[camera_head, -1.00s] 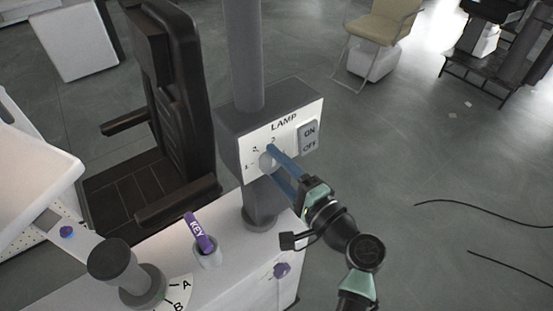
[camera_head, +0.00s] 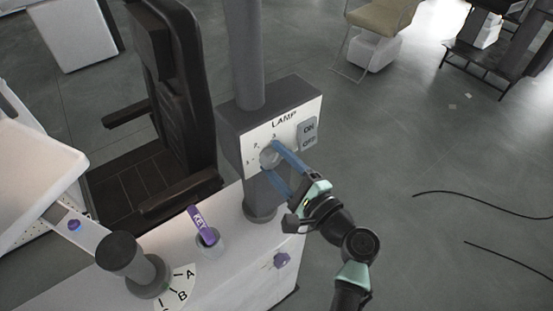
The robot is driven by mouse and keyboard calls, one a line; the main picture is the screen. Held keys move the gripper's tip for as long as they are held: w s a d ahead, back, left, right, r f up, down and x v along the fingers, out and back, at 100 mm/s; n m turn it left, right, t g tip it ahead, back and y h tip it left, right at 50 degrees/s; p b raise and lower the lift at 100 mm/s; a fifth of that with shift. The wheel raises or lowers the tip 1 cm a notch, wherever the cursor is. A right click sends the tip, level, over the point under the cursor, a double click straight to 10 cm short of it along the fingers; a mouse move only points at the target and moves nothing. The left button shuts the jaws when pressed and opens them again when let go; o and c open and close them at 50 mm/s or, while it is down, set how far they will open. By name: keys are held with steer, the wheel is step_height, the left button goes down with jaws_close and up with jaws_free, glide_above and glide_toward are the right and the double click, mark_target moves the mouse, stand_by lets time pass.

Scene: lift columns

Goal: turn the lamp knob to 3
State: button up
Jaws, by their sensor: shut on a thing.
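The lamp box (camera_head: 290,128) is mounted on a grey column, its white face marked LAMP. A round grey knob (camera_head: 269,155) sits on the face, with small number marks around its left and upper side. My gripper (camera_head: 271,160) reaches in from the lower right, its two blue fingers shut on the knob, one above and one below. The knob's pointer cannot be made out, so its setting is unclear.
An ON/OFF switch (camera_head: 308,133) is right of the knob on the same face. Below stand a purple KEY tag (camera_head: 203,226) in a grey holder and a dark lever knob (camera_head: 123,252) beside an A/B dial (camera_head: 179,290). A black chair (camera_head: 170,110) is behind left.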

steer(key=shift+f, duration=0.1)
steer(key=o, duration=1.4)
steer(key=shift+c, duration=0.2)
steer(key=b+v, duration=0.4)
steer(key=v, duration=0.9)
* * *
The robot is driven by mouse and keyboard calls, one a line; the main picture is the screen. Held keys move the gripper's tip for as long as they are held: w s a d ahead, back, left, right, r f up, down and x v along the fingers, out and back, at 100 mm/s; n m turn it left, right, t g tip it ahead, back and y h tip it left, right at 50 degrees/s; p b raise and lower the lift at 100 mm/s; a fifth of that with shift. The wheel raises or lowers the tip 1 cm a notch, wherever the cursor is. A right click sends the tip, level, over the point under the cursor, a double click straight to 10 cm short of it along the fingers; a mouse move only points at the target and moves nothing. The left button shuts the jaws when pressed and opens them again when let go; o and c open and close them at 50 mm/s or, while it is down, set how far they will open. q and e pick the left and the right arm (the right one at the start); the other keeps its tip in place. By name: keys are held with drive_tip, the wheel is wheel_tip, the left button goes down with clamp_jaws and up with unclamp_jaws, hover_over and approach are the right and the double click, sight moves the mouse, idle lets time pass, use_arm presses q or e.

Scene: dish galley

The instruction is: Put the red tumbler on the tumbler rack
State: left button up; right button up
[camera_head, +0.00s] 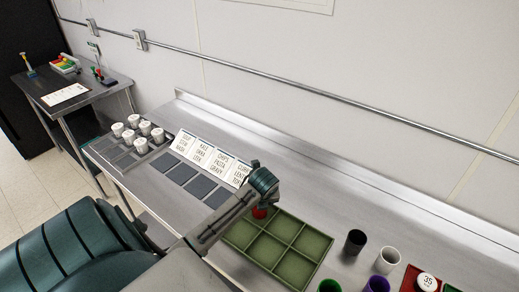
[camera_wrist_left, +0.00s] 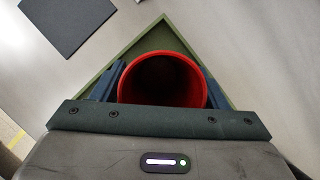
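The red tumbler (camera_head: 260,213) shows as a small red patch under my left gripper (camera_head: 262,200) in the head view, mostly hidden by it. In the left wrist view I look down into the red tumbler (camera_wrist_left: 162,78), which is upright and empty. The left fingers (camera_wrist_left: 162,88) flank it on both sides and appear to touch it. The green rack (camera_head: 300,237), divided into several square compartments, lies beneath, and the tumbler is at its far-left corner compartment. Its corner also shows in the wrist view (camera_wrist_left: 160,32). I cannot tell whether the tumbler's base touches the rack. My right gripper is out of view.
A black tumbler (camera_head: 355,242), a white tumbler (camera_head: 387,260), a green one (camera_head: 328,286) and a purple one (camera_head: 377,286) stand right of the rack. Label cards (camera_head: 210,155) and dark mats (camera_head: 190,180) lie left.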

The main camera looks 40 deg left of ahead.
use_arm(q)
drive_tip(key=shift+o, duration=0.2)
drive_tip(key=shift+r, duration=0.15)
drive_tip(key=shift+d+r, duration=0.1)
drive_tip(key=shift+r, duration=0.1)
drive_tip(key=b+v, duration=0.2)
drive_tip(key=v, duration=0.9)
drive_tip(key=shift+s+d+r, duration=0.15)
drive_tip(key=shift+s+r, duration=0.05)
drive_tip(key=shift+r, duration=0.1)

Your task:
Take the listing above and repeat exactly the lines from the one containing "lets time pass." through the one containing "State: button up", both included.

Solution:
The robot is driven by mouse and keyboard calls, one a line; the main picture is the screen. Held keys move the gripper's tip for as long as they are held: w s a d ahead, back, left, right, r f up, down and x v along the fingers, out and back, at 100 mm/s; n m turn it left, right, t g tip it ahead, back and y h tip it left, right at 50 degrees/s; p b raise and lower the lift at 100 mm/s; a fifth of that with shift. The wheel raises or lowers the tip 1 cm a notch, wherever the cursor is. A right click sends the tip, level, over the point under the cursor, a double click straight to 10 cm short of it along the fingers; a mouse move only points at the target and moves nothing. The left button shuts the jaws when pressed and opens them again when let go; o and c open and close them at 50 mm/s or, while it is down, set how far they will open. By name: keys are held with steer, the wheel is step_height, the left button goes down with jaws_close and up with jaws_free, glide_above and glide_toward are the right and the double click, mark_target moves the mouse, stand_by lets time pass.

Scene: lift columns

Goal: turn the lamp knob to 3
State: button up

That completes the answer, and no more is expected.